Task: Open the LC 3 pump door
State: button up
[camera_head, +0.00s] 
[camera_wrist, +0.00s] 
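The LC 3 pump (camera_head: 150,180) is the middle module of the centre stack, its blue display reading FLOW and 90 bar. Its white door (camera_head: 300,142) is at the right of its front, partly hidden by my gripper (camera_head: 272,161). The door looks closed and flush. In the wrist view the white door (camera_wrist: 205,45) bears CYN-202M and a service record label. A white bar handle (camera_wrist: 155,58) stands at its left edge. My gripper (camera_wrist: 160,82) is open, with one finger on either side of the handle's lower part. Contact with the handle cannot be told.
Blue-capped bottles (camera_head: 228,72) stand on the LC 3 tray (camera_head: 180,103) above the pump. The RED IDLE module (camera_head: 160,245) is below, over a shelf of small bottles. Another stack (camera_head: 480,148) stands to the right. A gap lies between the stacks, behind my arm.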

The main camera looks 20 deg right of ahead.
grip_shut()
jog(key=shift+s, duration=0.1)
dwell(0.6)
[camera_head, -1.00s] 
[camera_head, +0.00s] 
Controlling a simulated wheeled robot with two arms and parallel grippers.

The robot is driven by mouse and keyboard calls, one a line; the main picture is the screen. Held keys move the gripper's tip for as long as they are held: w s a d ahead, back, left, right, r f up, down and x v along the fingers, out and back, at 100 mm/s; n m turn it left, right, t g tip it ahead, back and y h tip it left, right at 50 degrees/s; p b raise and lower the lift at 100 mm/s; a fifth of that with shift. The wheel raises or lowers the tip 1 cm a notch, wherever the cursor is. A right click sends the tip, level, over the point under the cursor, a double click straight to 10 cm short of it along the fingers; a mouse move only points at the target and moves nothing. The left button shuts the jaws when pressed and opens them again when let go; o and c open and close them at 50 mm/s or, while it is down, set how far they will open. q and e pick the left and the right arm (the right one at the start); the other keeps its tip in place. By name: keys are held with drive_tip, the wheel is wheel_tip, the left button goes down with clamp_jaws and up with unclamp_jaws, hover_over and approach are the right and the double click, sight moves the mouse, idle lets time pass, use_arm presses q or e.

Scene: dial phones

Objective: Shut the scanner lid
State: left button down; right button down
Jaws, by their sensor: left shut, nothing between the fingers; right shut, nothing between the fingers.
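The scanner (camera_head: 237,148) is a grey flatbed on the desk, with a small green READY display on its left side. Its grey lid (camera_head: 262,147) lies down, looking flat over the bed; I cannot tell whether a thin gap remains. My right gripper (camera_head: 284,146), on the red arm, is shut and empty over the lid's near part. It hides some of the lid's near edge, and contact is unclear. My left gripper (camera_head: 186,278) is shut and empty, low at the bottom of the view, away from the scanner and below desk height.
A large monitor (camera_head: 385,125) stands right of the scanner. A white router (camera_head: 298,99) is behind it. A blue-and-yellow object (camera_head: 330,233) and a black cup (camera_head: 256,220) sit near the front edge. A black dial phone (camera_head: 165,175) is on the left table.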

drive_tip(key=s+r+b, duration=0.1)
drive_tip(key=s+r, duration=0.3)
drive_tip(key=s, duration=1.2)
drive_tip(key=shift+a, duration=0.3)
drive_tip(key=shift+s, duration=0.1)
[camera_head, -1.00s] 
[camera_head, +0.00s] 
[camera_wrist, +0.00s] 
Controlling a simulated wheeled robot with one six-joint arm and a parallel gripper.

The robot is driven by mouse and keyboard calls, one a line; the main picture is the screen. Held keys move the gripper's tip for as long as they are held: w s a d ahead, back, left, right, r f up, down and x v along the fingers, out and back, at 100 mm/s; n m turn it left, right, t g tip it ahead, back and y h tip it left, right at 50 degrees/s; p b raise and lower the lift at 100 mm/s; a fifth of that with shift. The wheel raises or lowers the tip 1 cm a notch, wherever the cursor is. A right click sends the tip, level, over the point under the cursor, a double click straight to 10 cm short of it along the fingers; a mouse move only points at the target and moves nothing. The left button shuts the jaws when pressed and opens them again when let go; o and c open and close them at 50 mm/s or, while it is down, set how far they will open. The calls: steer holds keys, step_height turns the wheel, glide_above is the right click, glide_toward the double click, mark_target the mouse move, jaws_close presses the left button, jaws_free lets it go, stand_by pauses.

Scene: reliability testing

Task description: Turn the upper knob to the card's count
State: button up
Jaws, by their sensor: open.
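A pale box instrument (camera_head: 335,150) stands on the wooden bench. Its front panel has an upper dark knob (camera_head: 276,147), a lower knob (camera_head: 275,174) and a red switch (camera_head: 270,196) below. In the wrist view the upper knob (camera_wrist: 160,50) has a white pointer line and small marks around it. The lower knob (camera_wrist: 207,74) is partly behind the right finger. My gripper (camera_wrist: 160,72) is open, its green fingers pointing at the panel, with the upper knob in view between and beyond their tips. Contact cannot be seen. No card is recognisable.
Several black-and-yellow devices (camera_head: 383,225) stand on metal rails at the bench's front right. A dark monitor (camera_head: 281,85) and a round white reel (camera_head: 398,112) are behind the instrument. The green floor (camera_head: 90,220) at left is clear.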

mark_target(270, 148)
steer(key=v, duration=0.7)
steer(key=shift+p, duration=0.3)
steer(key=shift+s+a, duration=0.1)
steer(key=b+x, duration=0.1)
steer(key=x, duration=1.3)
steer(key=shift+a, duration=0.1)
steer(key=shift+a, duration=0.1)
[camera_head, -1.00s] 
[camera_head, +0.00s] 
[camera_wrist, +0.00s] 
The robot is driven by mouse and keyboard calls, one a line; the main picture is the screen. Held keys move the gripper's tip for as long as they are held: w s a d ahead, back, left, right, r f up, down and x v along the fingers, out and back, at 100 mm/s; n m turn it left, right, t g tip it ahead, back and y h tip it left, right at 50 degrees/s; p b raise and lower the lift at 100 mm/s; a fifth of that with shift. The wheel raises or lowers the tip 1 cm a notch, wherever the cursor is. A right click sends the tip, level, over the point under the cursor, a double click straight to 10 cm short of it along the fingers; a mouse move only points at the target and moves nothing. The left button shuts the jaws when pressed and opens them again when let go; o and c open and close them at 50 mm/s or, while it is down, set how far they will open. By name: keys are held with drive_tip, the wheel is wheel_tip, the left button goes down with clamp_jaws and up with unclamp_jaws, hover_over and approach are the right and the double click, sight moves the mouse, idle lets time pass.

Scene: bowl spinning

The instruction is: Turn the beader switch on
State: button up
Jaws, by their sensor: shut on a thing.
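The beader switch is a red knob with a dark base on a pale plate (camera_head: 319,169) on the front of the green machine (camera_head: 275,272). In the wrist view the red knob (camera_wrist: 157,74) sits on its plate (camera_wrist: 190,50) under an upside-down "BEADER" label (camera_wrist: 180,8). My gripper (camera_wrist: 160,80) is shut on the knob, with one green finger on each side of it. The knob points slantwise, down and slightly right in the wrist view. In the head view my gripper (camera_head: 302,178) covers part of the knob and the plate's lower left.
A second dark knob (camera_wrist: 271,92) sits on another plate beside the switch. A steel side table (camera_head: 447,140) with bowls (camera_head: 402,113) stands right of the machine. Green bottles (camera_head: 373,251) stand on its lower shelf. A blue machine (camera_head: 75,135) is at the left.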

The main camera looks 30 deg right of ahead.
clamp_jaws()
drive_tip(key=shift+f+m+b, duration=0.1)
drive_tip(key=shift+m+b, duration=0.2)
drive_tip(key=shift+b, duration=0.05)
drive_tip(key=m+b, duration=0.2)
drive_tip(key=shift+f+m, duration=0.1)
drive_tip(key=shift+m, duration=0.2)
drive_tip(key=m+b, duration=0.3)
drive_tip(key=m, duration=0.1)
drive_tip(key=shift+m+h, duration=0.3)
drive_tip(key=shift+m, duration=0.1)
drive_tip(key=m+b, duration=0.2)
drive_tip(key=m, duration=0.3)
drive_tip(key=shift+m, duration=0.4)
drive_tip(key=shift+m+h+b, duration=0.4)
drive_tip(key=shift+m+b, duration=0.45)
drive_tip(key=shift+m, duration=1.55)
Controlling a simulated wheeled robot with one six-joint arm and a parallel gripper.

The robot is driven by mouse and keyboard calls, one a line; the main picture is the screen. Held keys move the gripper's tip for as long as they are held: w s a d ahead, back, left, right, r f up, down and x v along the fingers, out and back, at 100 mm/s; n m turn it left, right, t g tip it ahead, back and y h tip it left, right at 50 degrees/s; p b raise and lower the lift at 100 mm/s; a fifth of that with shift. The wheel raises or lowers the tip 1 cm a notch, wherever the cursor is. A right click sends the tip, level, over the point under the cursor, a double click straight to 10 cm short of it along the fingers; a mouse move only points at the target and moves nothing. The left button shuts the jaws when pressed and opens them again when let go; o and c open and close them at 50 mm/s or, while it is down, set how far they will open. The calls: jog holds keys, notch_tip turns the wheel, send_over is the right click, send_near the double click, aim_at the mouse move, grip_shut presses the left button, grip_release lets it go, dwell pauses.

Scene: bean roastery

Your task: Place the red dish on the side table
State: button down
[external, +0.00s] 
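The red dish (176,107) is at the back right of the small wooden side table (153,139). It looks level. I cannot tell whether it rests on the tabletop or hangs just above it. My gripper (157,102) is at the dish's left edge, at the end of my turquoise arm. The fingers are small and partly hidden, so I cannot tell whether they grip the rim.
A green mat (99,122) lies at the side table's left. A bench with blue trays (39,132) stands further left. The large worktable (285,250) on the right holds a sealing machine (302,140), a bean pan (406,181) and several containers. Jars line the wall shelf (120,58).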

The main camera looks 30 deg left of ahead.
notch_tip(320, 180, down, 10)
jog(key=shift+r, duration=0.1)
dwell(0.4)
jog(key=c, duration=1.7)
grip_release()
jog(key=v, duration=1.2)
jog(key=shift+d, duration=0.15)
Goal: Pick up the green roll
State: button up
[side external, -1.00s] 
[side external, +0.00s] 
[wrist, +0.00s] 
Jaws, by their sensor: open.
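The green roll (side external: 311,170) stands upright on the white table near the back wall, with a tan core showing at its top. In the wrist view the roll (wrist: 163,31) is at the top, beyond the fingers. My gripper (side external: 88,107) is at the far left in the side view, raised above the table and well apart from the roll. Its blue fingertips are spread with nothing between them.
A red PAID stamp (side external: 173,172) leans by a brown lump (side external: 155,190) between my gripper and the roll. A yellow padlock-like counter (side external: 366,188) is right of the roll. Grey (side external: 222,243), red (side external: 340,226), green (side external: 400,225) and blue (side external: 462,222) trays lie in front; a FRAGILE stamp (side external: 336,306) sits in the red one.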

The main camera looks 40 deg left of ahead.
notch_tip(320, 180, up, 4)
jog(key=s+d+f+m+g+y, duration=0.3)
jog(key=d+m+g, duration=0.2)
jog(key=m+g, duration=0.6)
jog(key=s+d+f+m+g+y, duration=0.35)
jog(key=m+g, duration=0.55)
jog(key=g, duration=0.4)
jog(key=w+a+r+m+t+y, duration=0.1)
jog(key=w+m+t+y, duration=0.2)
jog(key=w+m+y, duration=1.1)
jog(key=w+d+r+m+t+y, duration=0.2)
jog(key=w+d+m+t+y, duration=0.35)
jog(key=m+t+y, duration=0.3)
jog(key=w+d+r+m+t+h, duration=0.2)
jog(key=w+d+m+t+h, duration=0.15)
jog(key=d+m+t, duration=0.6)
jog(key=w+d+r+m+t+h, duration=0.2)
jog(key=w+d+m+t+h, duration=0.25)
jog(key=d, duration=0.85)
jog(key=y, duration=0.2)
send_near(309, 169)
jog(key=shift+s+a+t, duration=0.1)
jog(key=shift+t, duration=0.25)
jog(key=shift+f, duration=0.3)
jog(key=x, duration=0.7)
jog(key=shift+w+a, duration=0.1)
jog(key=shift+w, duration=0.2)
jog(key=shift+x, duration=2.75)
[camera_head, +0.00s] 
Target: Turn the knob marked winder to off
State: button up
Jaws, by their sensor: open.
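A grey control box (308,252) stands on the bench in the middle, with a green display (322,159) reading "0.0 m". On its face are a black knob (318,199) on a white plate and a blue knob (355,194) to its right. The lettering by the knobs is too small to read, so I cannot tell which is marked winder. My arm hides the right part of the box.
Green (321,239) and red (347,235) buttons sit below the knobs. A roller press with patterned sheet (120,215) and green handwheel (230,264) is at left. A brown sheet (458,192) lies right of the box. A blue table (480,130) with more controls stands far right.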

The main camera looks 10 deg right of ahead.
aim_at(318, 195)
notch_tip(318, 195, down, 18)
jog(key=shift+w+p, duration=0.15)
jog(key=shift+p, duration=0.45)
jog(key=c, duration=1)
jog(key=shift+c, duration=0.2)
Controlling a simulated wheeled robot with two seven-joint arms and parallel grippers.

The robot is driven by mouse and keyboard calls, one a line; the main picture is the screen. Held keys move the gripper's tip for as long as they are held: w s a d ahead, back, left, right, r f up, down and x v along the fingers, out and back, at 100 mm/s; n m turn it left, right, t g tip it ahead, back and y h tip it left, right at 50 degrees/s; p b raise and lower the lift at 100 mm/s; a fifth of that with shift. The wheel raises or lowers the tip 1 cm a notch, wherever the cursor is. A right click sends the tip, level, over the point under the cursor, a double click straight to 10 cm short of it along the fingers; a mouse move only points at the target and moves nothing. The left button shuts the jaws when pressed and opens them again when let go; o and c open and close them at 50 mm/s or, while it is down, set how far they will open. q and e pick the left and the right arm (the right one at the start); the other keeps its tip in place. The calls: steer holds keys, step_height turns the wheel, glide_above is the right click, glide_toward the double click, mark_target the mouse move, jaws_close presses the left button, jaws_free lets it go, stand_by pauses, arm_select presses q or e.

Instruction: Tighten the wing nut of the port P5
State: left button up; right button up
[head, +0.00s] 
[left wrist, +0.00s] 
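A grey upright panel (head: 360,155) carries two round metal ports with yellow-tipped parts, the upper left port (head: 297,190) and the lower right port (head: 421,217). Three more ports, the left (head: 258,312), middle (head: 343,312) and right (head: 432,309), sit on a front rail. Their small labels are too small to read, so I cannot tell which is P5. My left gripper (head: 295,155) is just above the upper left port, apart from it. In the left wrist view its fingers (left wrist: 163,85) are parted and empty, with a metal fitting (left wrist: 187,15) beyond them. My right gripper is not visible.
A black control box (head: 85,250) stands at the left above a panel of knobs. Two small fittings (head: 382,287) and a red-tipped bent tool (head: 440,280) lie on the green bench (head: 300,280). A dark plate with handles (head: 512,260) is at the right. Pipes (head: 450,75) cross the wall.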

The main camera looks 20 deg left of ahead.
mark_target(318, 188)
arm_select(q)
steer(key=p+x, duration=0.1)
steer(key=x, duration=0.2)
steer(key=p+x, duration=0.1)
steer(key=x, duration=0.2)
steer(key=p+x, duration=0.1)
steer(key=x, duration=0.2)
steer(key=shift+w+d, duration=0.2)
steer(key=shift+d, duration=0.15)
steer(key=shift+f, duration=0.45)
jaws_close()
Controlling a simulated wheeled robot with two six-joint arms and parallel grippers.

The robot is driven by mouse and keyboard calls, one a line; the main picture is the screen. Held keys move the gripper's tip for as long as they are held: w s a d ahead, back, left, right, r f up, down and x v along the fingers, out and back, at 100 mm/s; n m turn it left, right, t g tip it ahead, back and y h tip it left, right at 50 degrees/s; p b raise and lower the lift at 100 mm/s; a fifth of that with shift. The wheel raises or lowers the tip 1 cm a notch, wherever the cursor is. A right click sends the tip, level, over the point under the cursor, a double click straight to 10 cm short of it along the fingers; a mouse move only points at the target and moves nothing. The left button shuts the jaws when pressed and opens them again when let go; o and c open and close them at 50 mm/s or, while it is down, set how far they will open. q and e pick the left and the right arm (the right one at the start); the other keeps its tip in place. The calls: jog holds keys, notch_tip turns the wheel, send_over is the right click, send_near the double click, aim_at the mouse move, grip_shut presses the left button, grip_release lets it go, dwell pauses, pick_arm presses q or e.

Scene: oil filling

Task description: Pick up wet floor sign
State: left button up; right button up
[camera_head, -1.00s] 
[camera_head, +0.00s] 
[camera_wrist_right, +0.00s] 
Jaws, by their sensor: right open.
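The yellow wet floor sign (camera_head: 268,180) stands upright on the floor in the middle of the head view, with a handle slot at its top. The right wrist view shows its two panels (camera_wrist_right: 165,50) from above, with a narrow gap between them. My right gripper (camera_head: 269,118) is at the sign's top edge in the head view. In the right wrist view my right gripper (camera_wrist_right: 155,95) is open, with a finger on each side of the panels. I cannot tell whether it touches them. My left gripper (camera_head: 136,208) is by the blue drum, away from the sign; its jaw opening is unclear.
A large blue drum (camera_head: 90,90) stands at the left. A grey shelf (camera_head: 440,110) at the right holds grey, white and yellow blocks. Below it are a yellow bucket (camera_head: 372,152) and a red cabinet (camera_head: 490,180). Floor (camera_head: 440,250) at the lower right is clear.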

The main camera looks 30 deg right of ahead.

^^^^

◆ **INSTRUCTION**
Beginning with the line containing "Instruction: Tighten the" and ending with the line containing "[head, +0.00s]", extract those lines exactly from the listing above, and only those.

◆ **PROBLEM SOLUTION**
Instruction: Tighten the wing nut of the port P5
State: left button up; right button up
[head, +0.00s] 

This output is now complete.